### RECORDS SHOWN
§ §

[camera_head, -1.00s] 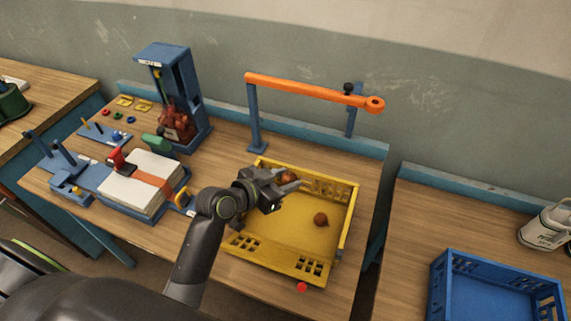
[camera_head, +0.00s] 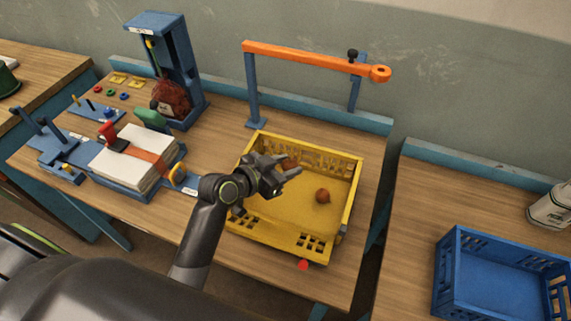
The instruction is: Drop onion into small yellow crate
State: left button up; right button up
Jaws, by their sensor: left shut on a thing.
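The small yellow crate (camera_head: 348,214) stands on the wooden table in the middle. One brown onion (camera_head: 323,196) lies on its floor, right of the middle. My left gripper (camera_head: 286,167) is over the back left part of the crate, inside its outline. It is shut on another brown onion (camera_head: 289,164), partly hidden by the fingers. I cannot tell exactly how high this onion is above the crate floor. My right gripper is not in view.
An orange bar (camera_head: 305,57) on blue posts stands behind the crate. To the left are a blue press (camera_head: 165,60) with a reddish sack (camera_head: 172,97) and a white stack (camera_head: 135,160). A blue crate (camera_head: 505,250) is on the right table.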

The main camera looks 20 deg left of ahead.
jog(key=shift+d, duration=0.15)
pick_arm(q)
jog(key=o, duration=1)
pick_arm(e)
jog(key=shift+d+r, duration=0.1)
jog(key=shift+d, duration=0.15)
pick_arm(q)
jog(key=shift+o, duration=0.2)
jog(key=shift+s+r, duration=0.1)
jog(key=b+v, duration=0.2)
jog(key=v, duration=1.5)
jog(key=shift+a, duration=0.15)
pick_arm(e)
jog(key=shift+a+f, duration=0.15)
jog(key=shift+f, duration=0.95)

§ §

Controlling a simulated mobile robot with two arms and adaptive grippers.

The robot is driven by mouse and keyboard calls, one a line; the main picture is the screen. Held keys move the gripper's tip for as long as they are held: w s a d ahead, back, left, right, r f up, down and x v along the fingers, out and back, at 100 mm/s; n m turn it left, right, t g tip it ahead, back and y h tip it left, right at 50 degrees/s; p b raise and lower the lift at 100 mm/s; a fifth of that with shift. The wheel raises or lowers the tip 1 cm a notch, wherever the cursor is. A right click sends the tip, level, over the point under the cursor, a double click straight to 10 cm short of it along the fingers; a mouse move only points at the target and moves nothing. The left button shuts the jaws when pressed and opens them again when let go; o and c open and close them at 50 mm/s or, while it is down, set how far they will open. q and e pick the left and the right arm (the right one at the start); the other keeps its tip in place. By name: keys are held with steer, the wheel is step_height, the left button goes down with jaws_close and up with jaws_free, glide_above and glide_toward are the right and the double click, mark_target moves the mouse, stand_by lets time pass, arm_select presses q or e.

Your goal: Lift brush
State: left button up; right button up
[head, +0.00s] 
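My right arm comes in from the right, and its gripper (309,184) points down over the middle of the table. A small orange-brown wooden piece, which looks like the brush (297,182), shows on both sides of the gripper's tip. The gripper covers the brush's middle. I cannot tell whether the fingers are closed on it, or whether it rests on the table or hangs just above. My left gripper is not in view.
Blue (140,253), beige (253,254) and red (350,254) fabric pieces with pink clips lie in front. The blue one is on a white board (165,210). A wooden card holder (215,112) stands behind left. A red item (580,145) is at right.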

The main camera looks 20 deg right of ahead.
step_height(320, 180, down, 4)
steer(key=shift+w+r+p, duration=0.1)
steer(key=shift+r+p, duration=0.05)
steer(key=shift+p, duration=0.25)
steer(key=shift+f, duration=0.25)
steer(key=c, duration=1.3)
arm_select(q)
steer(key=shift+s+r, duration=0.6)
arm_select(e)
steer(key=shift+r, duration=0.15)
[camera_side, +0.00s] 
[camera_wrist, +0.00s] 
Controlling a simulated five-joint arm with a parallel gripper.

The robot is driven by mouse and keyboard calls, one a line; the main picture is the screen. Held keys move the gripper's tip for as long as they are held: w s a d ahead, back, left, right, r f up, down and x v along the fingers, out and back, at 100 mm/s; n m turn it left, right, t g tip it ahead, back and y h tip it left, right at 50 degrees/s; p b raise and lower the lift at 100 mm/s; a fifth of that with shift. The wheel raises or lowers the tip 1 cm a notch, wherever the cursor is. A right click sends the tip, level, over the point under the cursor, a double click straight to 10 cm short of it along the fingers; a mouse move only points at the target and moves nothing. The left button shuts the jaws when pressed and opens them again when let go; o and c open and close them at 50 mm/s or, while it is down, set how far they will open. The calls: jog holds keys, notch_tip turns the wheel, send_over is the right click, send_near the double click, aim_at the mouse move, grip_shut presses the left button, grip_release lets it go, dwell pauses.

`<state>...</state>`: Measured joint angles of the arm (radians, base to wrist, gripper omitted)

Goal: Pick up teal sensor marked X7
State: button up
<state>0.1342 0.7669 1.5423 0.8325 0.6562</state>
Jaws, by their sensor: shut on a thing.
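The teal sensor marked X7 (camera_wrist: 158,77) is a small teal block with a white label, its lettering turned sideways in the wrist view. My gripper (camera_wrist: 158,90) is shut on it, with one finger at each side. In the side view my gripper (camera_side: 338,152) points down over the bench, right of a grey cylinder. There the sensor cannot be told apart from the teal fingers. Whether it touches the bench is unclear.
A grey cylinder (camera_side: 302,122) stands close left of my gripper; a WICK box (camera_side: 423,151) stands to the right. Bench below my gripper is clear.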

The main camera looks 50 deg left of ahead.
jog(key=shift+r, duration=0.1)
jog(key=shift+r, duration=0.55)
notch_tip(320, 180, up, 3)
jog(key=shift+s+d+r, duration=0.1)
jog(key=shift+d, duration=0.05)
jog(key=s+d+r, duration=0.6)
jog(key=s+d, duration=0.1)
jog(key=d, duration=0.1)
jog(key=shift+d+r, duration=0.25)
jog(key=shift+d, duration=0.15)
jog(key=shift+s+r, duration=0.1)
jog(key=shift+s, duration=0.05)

§ §

### TASK STATEMENT
Within the material above, extract exactly the lines that start at the line containing "Controlling a simulated five-joint" and stop after the line containing "go, dwell pauses.", and only those.

### REPLY TO THE EXERCISE
Controlling a simulated five-joint arm with a parallel gripper.

The robot is driven by mouse and keyboard calls, one a line; the main picture is the screen. Held keys move the gripper's tip for as long as they are held: w s a d ahead, back, left, right, r f up, down and x v along the fingers, out and back, at 100 mm/s; n m turn it left, right, t g tip it ahead, back and y h tip it left, right at 50 degrees/s; p b raise and lower the lift at 100 mm/s; a fifth of that with shift. The wheel raises or lowers the tip 1 cm a notch, wherever the cursor is. A right click sends the tip, level, over the point under the cursor, a double click straight to 10 cm short of it along the fingers; a mouse move only points at the target and moves nothing. The left button shuts the jaws when pressed and opens them again when let go; o and c open and close them at 50 mm/s or, while it is down, set how far they will open. The calls: jog holds keys, notch_tip turns the wheel, send_over is the right click, send_near the double click, aim_at the mouse move, grip_shut presses the left button, grip_release lets it go, dwell pauses.

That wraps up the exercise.